Scan the material and copy every line in which "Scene" appears.

------------------------------------------------------------

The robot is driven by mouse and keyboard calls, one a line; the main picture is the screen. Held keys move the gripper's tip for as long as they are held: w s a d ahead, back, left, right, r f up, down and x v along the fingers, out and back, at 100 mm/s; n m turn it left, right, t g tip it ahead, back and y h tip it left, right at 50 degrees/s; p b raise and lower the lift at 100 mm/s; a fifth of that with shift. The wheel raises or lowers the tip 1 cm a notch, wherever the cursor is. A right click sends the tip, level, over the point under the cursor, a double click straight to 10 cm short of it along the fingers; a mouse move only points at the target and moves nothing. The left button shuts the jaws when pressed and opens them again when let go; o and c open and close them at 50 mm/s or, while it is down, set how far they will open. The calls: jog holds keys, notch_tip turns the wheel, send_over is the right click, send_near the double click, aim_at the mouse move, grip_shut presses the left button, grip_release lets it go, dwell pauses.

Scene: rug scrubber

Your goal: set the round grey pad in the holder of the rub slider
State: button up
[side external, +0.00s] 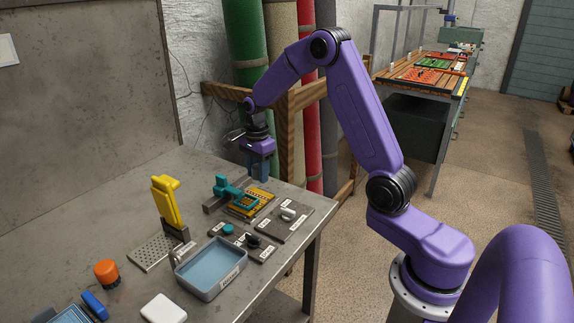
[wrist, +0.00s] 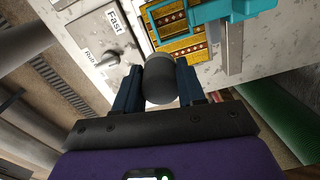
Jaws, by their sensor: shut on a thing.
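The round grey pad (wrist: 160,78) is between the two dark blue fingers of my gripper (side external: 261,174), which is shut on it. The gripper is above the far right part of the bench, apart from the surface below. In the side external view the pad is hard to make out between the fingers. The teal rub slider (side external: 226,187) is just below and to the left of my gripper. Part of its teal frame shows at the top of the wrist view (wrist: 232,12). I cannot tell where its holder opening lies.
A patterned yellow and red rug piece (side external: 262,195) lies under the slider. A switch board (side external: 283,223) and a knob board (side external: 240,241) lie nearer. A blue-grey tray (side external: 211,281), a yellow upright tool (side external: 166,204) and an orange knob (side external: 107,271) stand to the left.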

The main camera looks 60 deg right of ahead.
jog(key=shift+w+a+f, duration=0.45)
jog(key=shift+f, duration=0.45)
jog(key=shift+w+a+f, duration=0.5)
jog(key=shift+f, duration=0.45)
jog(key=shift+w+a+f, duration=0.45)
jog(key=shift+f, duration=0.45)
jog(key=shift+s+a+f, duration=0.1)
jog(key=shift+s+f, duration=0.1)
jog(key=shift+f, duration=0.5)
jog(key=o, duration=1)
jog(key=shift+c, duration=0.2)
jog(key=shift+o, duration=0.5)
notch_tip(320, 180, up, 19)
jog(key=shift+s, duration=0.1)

------------------------------------------------------------

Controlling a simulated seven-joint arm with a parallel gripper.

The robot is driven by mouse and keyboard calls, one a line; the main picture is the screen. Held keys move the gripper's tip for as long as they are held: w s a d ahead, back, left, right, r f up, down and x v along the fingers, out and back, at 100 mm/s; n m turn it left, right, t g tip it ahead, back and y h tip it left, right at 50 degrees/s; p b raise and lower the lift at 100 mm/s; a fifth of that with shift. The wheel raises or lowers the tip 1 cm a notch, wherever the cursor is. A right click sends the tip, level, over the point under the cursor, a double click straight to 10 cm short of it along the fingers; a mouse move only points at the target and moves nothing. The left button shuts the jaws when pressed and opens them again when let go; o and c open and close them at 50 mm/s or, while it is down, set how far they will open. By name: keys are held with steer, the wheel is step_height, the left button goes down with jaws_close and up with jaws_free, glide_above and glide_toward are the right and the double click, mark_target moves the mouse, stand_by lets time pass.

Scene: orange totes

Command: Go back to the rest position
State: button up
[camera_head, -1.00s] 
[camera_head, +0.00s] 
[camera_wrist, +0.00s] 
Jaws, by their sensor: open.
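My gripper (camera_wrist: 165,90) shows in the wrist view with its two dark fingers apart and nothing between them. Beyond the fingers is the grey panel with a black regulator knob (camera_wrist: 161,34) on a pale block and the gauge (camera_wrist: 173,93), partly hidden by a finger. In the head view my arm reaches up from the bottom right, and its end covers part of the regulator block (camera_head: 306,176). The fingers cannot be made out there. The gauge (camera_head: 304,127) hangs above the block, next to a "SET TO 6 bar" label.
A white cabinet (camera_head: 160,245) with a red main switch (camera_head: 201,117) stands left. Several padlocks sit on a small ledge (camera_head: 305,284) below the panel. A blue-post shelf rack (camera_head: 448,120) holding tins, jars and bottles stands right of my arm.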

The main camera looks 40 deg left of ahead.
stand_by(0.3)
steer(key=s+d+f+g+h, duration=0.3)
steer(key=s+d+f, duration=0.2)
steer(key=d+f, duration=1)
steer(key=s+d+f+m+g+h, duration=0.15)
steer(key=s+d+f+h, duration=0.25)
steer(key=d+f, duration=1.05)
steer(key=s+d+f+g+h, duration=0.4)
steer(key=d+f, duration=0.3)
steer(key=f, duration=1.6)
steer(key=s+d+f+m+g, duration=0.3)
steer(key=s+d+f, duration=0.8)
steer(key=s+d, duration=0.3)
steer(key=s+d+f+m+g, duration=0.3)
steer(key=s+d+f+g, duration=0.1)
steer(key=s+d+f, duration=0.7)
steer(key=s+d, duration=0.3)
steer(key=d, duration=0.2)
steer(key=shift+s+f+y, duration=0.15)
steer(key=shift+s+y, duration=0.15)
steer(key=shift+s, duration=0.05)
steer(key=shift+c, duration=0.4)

------------------------------------------------------------

--- Problem solution ---
Scene: rug scrubber
Scene: orange totes

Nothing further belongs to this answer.